> _Description of the task_
List each line of the data in which the string "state" appears.

======== Record set

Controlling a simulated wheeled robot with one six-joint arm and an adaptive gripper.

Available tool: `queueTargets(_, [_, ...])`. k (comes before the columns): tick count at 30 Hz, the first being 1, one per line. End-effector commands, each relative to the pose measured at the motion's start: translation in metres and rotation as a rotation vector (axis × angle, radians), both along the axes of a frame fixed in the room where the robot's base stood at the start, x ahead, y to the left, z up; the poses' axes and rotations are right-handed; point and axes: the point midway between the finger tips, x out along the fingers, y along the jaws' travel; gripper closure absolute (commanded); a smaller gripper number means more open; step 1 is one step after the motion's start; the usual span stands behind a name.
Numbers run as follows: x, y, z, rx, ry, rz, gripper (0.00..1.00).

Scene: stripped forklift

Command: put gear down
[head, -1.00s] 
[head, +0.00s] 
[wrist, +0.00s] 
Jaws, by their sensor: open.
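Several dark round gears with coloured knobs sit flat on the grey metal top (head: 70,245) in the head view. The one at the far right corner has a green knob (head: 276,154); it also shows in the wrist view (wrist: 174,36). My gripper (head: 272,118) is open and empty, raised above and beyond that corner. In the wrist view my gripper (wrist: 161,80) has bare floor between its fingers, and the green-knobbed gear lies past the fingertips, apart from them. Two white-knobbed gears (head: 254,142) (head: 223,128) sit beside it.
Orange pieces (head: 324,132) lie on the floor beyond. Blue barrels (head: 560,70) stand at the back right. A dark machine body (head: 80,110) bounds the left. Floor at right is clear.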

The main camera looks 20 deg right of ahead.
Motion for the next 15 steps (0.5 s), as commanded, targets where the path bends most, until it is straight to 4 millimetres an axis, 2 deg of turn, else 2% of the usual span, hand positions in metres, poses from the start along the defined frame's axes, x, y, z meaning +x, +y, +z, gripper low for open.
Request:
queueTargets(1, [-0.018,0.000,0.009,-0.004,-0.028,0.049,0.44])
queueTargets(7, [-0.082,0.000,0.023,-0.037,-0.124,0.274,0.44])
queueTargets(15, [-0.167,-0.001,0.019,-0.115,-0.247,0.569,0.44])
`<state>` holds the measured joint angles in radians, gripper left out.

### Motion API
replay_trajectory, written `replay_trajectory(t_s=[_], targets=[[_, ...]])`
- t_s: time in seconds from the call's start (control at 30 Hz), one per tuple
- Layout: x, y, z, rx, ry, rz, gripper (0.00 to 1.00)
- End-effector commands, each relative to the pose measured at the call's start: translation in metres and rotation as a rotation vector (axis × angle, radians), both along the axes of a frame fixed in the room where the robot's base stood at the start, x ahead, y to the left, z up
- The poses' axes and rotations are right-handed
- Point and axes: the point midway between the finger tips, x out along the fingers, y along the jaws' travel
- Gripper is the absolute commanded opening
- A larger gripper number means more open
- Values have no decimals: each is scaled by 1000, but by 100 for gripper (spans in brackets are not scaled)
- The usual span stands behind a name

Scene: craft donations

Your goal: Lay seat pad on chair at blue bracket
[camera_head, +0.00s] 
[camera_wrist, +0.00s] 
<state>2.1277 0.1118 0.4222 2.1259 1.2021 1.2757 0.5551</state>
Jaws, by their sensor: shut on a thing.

================

> _Response to this exercise_
`<state>` holds the measured joint angles in radians, gripper left out.
<state>2.1277 0.1118 0.4222 2.1259 1.2021 1.2757 0.5551</state>

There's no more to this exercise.